Il 24 ottobre una dichiarazione del segretario generale delle Nazioni Unite António Guterres ha provocato una brusca reazione di Israele. Rivolgendosi al Consiglio di sicurezza Guterres ha affermato che, pur condannando con la massima fermezza il massacro commesso da Hamas il 7 ottobre, desiderava ricordare al mondo che quell’attacco non è avvenuto nel vuoto. Ha spiegato che bisogna prendere in considerazione cinquantasei anni di occupazione quando si pensa alla tragedia che si è consumata quel giorno. I funzionari israeliani hanno subito condannato la dichiarazione e chiesto le dimissioni di Guterres, sostenendo che con le sue parole ha appoggiato Hamas e giustificato il massacro. I mezzi d’informazione israeliani si sono accodati, affermando che il capo dell’Onu “ha mostrato un livello sorprendente di bancarotta morale”.

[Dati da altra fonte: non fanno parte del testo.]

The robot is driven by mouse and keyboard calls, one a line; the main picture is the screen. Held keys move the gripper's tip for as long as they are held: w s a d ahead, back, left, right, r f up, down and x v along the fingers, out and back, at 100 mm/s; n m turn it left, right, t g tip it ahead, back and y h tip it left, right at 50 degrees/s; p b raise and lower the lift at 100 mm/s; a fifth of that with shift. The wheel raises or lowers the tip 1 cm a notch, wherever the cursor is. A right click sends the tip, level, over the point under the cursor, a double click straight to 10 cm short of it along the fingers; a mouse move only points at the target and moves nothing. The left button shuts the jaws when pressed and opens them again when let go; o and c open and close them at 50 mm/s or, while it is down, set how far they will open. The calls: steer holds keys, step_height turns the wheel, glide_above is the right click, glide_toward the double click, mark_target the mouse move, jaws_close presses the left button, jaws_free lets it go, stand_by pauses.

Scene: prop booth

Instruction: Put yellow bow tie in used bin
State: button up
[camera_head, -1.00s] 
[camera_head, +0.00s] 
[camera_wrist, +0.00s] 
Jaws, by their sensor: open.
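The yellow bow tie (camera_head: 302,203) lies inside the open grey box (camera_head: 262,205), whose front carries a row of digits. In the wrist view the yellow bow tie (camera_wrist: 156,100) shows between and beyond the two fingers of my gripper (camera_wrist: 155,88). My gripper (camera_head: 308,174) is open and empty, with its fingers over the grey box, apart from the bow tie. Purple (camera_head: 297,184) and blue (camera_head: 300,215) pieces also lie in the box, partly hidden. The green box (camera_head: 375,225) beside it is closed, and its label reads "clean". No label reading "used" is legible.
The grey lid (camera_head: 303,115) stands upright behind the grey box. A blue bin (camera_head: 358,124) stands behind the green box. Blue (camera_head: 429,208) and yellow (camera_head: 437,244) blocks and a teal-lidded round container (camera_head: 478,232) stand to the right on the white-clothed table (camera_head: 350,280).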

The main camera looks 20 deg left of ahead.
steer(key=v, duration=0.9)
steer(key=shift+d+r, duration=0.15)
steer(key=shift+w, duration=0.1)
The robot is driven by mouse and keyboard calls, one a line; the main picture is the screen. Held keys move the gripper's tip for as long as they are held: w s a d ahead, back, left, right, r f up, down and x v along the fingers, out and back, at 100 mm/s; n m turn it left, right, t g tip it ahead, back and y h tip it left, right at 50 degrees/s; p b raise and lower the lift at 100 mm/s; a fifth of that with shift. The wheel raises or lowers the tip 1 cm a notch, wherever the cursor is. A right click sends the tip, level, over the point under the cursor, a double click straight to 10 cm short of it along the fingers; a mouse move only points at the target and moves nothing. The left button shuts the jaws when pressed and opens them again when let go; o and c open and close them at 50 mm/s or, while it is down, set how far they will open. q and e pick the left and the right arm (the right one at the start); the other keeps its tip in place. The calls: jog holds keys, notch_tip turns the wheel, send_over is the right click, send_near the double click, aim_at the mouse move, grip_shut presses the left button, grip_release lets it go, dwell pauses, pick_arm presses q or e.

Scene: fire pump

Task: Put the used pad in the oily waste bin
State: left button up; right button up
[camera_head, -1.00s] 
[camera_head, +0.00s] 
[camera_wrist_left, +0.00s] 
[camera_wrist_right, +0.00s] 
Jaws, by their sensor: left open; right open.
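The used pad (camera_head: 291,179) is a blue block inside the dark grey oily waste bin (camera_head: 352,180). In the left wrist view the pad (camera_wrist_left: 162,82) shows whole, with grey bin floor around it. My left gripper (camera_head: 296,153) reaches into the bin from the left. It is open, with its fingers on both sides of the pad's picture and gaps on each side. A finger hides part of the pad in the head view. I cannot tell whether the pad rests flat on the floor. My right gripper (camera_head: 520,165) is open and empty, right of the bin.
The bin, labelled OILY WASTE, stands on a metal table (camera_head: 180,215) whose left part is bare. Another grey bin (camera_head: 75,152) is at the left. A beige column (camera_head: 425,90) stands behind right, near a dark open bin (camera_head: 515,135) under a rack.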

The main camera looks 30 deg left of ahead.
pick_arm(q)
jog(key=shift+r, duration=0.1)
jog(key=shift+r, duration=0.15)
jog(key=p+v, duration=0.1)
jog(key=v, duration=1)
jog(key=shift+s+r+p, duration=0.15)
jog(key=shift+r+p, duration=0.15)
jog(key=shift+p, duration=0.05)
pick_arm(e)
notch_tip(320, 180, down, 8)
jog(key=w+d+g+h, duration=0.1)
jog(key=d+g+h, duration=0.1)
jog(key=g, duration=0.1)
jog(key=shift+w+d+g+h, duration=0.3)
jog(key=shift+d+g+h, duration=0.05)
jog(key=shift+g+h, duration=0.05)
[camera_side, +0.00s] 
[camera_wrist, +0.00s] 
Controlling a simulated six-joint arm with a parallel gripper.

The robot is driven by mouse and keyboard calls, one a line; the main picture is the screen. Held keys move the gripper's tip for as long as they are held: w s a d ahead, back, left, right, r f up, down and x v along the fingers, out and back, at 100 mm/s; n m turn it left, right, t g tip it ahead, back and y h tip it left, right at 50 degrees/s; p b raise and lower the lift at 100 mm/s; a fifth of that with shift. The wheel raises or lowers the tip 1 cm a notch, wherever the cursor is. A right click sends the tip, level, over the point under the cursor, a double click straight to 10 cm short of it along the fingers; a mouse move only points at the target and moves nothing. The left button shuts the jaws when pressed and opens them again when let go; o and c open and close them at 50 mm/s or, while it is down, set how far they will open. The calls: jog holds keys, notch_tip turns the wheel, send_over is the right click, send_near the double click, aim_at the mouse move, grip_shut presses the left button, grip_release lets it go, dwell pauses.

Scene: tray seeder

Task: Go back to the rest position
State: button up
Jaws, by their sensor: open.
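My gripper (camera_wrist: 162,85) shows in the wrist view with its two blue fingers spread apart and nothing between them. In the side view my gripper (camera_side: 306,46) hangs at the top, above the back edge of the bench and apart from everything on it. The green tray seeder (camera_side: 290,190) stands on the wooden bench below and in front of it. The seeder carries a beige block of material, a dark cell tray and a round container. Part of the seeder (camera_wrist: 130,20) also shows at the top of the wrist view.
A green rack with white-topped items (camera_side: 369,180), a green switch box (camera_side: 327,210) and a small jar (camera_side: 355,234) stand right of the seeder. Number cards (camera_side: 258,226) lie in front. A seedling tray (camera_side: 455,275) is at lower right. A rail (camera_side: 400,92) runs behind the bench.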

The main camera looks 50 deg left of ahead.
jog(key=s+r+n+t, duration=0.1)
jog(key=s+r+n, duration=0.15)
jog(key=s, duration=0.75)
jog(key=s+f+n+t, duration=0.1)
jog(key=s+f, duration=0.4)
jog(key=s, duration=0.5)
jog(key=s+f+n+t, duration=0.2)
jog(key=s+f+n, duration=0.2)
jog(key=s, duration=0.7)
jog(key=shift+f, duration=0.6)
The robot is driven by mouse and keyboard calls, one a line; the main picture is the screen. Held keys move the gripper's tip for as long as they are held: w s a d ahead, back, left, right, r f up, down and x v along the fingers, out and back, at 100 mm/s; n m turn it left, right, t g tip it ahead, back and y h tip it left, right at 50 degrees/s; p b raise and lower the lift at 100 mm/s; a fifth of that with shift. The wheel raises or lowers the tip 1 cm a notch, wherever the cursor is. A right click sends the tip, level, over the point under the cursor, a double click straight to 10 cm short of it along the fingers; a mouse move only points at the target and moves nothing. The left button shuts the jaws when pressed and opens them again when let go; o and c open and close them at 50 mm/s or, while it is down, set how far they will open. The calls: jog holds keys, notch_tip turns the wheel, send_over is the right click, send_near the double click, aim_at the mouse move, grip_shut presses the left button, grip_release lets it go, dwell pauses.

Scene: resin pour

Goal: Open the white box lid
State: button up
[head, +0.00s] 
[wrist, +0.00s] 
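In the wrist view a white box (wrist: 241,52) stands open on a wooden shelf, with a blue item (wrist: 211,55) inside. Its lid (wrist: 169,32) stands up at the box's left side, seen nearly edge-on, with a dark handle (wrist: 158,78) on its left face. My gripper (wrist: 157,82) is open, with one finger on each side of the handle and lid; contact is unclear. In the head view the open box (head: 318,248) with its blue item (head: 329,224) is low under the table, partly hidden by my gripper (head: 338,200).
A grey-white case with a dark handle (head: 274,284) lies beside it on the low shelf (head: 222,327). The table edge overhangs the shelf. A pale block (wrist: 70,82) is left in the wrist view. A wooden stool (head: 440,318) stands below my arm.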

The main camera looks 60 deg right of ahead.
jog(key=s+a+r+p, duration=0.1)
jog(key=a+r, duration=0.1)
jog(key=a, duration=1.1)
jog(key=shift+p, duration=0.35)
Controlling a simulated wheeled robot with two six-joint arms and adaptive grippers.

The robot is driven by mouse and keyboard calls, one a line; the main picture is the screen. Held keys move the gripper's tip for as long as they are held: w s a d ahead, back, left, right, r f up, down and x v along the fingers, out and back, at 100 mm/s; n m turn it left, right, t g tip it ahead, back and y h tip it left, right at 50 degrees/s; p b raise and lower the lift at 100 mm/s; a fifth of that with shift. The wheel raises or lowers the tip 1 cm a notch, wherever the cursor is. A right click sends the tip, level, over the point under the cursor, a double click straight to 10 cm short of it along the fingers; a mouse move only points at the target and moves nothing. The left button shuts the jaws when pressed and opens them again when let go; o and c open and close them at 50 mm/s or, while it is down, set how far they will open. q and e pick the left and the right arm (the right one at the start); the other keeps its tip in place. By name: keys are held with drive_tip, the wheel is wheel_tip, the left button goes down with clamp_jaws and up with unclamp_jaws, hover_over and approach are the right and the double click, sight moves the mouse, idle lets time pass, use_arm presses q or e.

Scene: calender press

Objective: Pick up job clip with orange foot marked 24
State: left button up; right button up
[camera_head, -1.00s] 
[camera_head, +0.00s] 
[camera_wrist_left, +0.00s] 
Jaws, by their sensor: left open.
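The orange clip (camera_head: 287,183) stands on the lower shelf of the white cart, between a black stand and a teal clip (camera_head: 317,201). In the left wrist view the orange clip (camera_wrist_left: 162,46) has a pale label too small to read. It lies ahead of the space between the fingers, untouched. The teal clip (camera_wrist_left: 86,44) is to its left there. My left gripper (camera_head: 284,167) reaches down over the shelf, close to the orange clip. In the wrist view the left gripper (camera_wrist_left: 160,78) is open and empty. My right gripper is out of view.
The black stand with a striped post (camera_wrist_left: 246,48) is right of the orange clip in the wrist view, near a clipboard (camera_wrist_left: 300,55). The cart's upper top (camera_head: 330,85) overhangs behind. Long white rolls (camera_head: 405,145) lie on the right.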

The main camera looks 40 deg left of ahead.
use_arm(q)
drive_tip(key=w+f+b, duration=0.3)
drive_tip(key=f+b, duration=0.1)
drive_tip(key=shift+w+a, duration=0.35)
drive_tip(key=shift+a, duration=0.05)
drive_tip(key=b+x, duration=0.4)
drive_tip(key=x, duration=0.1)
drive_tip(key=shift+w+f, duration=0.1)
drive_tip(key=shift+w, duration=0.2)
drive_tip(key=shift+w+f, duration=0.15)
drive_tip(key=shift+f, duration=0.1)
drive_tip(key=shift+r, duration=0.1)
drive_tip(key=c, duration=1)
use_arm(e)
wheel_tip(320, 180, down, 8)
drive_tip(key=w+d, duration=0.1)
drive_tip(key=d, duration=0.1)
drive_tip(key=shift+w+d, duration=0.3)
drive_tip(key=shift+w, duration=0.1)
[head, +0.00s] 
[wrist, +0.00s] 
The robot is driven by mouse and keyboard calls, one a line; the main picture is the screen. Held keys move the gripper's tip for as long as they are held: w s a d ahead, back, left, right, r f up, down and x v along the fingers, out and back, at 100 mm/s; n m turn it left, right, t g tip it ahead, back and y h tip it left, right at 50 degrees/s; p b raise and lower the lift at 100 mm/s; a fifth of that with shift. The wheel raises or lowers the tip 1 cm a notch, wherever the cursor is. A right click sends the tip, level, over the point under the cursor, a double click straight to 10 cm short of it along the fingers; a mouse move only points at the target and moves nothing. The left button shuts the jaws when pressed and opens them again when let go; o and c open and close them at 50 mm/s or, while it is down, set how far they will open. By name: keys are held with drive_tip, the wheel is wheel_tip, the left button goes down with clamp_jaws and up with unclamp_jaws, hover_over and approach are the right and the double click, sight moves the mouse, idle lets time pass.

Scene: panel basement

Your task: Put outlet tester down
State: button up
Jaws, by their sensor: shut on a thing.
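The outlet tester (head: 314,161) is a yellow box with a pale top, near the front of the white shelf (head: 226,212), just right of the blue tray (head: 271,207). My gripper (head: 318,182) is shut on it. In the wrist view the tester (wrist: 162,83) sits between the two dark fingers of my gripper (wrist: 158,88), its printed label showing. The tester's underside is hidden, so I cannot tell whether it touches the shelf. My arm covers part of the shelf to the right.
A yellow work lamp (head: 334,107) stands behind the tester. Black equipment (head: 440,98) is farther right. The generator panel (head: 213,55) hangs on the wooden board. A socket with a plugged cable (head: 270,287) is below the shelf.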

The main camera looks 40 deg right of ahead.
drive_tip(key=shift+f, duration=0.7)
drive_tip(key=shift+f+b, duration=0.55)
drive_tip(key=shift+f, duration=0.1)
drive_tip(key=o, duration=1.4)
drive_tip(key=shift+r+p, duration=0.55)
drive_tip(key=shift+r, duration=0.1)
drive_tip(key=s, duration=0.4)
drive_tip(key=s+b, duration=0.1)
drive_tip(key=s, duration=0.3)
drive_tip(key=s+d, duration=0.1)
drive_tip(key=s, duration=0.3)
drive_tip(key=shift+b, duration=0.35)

Questa reazione suggerisce il profilarsi di un nuovo tipo di accusa di antisemitismo. Fino al 7 ottobre Israele aveva spinto affinché la definizione di antisemitismo includesse le critiche allo stato di Israele e la contestazione delle basi morali del sionismo. Ma ora l’accusa di antisemitismo potrebbe scattare anche quando si cerca di contestualizzare e storicizzare quello che sta succedendo.

Mettere fuori della storia questi eventi aiuta Israele e i governi occidentali a portare avanti politiche che in passato hanno evitato per considerazioni etiche, tattiche o strategiche. Così, Israele usa l’attacco del 7 ottobre come pretesto per attuare politiche genocide nella Striscia di Gaza, gli Stati Uniti lo usano per cercare di riaffermare la loro presenza in Medio Oriente e alcuni paesi europei per violare e limitare le libertà democratiche in nome di una nuova “guerra al terrorismo”.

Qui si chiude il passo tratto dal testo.